David Schmidt has released a new version of ADTPro. Details attached below:

This release features a little evolution of the VDrive functionality: not just one, but two virtual drives are served to clients running the driver now. So Apple II clients see S2,D1 and S2,D2 representations of Virtual.po and Virtual2.po respectively. Apple /// clients see .VSDRIVE and .VSDRIVE2 devices. Thanks to IvanX for the idea.

And another selfish fix for me… I’ve been threatening for a while now to cut down on the serial baud rate choices, so now I’ve gone and done it.
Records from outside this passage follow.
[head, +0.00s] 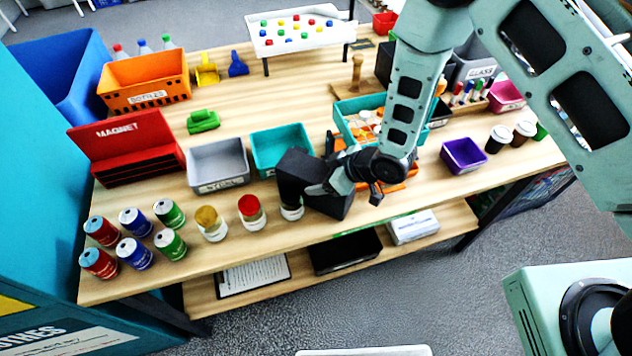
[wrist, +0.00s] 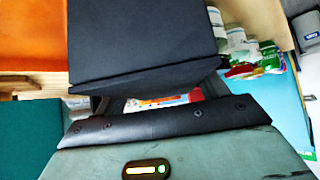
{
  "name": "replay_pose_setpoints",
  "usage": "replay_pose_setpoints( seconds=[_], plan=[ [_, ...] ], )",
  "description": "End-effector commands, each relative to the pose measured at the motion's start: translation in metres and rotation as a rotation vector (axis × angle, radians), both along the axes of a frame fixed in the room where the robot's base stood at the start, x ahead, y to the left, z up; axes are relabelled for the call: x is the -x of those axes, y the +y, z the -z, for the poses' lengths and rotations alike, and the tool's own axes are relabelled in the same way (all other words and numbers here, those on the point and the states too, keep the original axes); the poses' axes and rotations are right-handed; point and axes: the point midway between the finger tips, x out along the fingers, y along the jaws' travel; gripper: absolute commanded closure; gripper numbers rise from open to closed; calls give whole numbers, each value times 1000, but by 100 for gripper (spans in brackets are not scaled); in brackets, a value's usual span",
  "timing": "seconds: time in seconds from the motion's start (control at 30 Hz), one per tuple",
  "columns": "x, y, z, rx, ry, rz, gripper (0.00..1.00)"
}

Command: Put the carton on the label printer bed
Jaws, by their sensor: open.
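My gripper (head: 335,192) is over the front edge of the wooden table, close to the white jar (head: 291,208) and the teal bin. Its black jaws are open. In the wrist view a large black block, apparently one jaw, fills the upper middle and hides much behind it. A white box with printing (head: 413,226) lies on the lower shelf, right of and below my gripper; it may be the carton, but I cannot tell surely. A flat black object (head: 345,251) lies beside it on that shelf. I cannot surely identify the label printer bed.
Grey bin (head: 218,165), teal bin (head: 280,148) and purple bin (head: 463,156) stand on the table, with several cans at front left. An orange tray (head: 402,178) is partly hidden by my arm. A clipboard (head: 252,276) lies on the lower shelf. The front floor looks mostly clear.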

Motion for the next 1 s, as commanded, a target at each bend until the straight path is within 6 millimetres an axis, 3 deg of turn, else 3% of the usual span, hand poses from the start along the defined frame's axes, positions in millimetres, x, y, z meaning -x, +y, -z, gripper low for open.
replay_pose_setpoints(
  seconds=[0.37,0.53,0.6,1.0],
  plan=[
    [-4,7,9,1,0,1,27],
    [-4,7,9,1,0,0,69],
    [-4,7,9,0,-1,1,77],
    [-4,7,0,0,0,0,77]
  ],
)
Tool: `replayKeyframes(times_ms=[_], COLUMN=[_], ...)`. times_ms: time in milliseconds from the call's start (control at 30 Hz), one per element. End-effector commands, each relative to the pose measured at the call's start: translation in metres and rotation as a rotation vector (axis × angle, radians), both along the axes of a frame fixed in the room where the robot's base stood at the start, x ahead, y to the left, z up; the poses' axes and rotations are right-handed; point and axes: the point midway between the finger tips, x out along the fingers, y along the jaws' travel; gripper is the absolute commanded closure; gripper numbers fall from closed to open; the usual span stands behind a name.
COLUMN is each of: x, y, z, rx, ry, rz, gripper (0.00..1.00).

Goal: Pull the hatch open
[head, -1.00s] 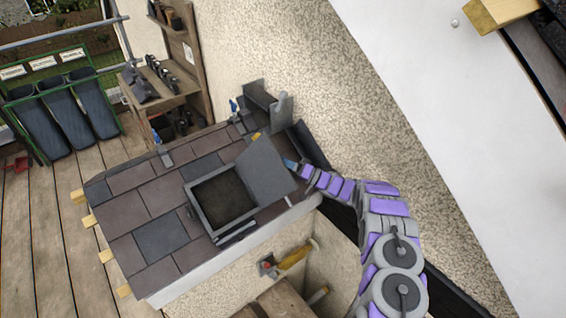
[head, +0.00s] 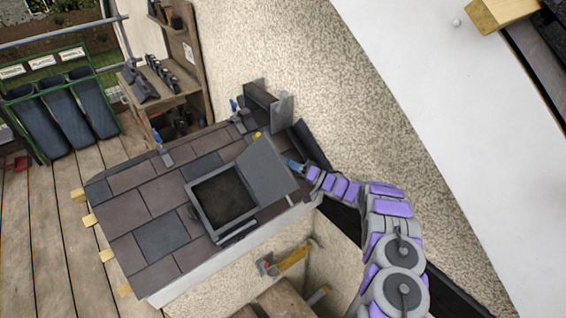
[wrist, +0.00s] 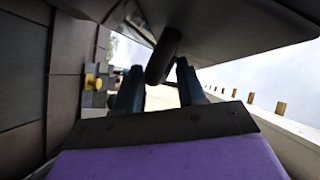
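The hatch is a grey square frame (head: 237,226) set in the tiled roof, with a dark opening inside. Its flat grey lid (head: 265,168) stands swung up and tilted at the right of the opening, clear of most of it. My gripper (head: 294,165) is at the lid's right edge, partly hidden by it. In the wrist view the lid's underside (wrist: 240,25) is overhead and a dark rounded handle (wrist: 163,57) hangs from it. The two blue fingers of my gripper (wrist: 158,88) are apart, one on each side of the handle's lower end, with a gap at the left finger.
A grey metal bracket piece (head: 268,108) stands behind the roof by the rough wall (head: 290,50). A yellow-handled hammer (head: 293,258) is below the roof's front edge. A tool bench (head: 150,95) and a green rack (head: 60,105) stand at the left.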

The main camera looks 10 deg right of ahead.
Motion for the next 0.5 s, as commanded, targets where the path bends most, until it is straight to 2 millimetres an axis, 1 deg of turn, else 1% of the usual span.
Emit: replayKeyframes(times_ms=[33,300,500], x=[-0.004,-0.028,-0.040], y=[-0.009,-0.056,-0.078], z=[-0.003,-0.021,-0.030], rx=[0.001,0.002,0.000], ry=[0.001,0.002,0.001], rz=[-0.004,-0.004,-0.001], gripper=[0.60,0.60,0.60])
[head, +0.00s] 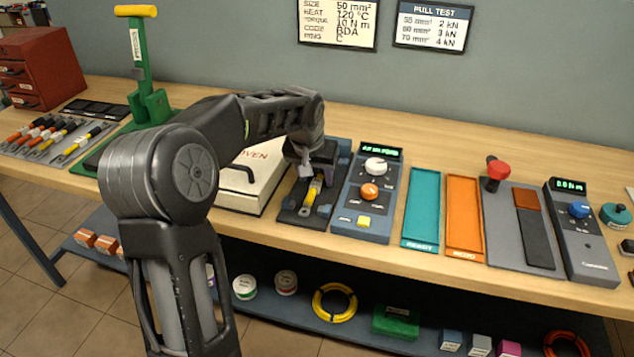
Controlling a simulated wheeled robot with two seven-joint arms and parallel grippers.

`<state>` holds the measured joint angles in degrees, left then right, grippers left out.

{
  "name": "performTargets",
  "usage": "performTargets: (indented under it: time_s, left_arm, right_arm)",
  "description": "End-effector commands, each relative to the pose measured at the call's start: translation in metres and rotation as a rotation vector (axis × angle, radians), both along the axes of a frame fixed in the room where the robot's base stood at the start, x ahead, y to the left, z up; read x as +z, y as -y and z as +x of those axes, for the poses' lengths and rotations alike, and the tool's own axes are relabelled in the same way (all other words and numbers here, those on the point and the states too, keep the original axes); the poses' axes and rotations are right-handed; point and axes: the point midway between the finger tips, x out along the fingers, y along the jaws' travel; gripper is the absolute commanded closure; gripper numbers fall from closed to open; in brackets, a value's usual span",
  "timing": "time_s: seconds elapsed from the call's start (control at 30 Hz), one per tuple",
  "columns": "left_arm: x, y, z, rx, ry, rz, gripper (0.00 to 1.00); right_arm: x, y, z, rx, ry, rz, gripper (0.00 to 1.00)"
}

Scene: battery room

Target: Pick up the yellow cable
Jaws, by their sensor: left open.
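A short cable with a yellow sleeve (313,190) lies in the dark fixture (290,215) on the bench, left of the grey control box. My left gripper (306,170) is open and points down just above and behind the yellow cable. The gripper and wrist hide the back part of the fixture, and I cannot tell whether the fingers touch the cable. A yellow coil (322,312) lies on the lower shelf. My right gripper is out of view.
A white oven (250,180) stands close left of the fixture. A control box (362,225) with knobs stands close right. Teal (422,205) and orange (463,215) trays lie farther right. Several short cables (50,138) lie at far left, by a green press (148,105).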

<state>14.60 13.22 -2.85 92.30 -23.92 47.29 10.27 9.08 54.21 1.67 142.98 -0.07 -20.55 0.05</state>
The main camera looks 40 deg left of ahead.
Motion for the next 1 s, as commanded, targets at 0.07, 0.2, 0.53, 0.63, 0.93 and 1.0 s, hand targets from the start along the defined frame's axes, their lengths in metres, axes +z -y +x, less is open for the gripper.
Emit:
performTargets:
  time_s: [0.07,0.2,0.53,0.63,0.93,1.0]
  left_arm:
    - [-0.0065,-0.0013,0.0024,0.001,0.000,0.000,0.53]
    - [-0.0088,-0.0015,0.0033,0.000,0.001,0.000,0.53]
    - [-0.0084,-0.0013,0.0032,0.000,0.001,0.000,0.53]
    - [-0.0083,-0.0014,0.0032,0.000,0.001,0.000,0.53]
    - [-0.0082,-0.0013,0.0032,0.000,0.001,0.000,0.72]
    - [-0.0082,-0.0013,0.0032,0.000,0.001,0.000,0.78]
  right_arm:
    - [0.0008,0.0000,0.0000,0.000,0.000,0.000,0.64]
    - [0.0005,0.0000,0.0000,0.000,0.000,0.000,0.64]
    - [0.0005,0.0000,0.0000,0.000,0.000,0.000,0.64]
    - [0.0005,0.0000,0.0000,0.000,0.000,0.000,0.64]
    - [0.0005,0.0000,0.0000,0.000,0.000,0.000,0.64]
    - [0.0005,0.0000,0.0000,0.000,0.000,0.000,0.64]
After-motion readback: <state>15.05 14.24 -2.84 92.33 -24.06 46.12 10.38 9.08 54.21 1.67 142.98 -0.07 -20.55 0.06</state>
I still have to leave 19200 in there for generic Pascal entry point support, and 2400 on the bootstrapping side for DOS 3.3. But everything else is gone. When folks pull some random cable out of their scrap box and plug it in, they inevitably wonder why it doesn’t work and start twiddling the baud rate. And that’s never the problem. Well, never is a strong word. It’s NEVER the problem. So now they get to tweak that a little less before I tell them it’s their cable’s fault.

And, Speediboot is a little… speedier on Windows now that some innocuous CPU yielding has gone by the wayside. It didn’t cause a problem on other platforms. Ah, the joys of write once, test everywhere.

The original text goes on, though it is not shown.